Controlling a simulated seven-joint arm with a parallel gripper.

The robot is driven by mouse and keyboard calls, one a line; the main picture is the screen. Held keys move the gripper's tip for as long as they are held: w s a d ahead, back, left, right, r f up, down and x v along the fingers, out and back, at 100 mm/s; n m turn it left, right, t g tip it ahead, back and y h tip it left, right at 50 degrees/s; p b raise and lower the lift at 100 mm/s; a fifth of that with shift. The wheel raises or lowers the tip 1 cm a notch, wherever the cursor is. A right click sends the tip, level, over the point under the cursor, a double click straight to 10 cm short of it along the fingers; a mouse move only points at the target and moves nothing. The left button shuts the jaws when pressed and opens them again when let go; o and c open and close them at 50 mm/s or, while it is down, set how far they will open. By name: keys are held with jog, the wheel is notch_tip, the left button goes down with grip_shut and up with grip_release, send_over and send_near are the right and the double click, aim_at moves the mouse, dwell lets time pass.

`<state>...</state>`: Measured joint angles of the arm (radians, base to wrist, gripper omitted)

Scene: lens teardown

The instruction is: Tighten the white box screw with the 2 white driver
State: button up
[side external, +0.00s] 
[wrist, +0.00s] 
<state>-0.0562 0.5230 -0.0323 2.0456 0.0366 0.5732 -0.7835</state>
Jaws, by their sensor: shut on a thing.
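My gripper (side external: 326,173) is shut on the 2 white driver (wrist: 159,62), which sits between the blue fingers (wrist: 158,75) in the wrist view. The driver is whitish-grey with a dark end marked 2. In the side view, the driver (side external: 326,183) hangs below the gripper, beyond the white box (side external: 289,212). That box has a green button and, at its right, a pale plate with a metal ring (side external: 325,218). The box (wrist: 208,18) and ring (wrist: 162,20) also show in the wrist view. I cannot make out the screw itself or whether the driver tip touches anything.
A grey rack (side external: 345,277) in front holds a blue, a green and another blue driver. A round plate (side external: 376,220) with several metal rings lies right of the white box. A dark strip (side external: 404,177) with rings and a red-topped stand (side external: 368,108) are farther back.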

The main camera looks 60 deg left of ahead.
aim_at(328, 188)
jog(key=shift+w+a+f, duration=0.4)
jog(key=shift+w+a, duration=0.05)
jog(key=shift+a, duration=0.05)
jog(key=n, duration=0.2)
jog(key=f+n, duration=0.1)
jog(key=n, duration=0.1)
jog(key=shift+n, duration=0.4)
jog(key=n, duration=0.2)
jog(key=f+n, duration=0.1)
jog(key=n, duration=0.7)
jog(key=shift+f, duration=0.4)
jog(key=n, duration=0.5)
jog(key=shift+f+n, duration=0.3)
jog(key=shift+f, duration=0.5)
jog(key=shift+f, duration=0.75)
------------------------------------------------------------
▶ [What the task asks]
Please restate the whole listing word for word.

▶ [The response]
Controlling a simulated seven-joint arm with a parallel gripper.

The robot is driven by mouse and keyboard calls, one a line; the main picture is the screen. Held keys move the gripper's tip for as long as they are held: w s a d ahead, back, left, right, r f up, down and x v along the fingers, out and back, at 100 mm/s; n m turn it left, right, t g tip it ahead, back and y h tip it left, right at 50 degrees/s; p b raise and lower the lift at 100 mm/s; a fifth of that with shift. The wheel raises or lowers the tip 1 cm a notch, wherever the cursor is. A right click sends the tip, level, over the point under the cursor, a double click straight to 10 cm short of it along the fingers; a mouse move only points at the target and moves nothing. The left button shuts the jaws when pressed and opens them again when let go; o and c open and close them at 50 mm/s or, while it is down, set how far they will open. By name: keys are held with jog, the wheel is notch_tip, the left button goes down with grip_shut and up with grip_release, send_over and send_near are the right and the double click, aim_at moves the mouse, dwell lets time pass.

`<state>...</state>`: Measured joint angles of the arm (radians, base to wrist, gripper omitted)

Scene: lens teardown

The instruction is: Tighten the white box screw with the 2 white driver
State: button up
[side external, +0.00s] 
[wrist, +0.00s] 
<state>-0.0562 0.5230 -0.0323 2.0456 0.0366 0.5732 -0.7835</state>
Jaws, by their sensor: shut on a thing.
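My gripper (side external: 326,173) is shut on the 2 white driver (wrist: 159,62), which sits between the blue fingers (wrist: 158,75) in the wrist view. The driver is whitish-grey with a dark end marked 2. In the side view, the driver (side external: 326,183) hangs below the gripper, beyond the white box (side external: 289,212). That box has a green button and, at its right, a pale plate with a metal ring (side external: 325,218). The box (wrist: 208,18) and ring (wrist: 162,20) also show in the wrist view. I cannot make out the screw itself or whether the driver tip touches anything.
A grey rack (side external: 345,277) in front holds a blue, a green and another blue driver. A round plate (side external: 376,220) with several metal rings lies right of the white box. A dark strip (side external: 404,177) with rings and a red-topped stand (side external: 368,108) are farther back.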

The main camera looks 60 deg left of ahead.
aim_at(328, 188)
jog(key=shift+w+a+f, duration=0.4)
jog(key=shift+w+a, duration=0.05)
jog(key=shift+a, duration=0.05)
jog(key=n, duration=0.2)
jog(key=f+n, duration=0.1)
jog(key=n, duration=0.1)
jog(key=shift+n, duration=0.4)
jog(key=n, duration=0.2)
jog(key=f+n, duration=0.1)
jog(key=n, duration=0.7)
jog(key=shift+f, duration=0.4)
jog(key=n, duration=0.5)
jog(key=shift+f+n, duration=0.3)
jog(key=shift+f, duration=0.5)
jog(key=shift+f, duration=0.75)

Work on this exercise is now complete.